▶ **What you should do**: Copy exactly, leaving out every image, the lines from the one with "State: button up" through the one with "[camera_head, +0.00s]", inclusive.

▶ **Dataset content**:
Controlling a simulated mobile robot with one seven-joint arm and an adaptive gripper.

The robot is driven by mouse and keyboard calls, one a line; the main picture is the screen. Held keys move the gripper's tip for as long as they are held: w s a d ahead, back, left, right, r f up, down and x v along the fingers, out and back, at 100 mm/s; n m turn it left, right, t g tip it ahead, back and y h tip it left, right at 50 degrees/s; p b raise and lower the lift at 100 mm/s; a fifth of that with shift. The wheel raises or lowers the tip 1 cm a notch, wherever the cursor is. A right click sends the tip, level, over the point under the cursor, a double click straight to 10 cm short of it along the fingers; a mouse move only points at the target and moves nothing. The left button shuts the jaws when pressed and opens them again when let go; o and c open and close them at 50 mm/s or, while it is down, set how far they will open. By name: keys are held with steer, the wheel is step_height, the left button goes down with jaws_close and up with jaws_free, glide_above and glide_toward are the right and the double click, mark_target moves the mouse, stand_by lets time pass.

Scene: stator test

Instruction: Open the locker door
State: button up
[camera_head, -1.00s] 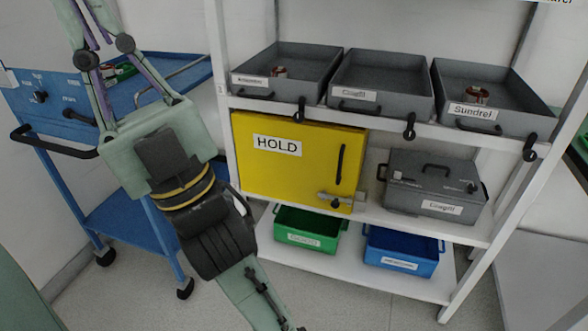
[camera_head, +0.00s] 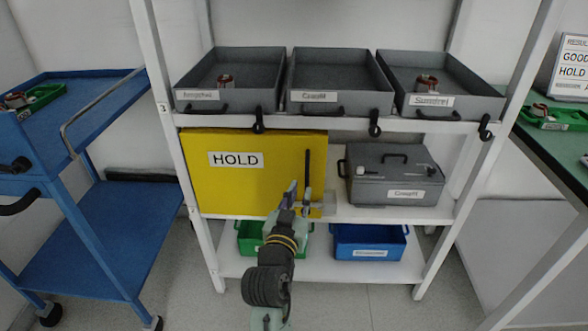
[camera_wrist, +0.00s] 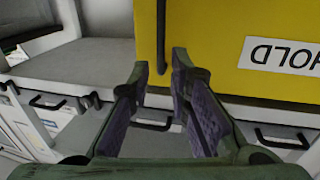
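The yellow locker door (camera_head: 230,185) with a HOLD label stands shut on the middle level of the white shelf. Its dark vertical handle (camera_head: 308,166) is near the door's right edge. A metal latch (camera_head: 328,204) at the lower right is partly hidden by my gripper (camera_head: 293,192). In the wrist view, the yellow door (camera_wrist: 215,40) appears upside down. There the handle (camera_wrist: 161,40) lines up with the gap between the fingertips of my gripper (camera_wrist: 160,68). The fingers are apart and hold nothing. Whether they touch the handle, I cannot tell.
A grey case (camera_head: 395,175) stands right of the locker. Three grey trays sit above, with dark hooks hanging from the shelf edge (camera_head: 340,124). Green (camera_head: 250,240) and blue (camera_head: 368,243) bins are below. A blue cart (camera_head: 100,225) stands left, a green table (camera_head: 560,150) right.

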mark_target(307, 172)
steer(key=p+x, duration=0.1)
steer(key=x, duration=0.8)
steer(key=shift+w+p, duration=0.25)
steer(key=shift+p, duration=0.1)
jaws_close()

▶ **Task output**:
State: button up
[camera_head, -1.00s] 
[camera_head, +0.00s] 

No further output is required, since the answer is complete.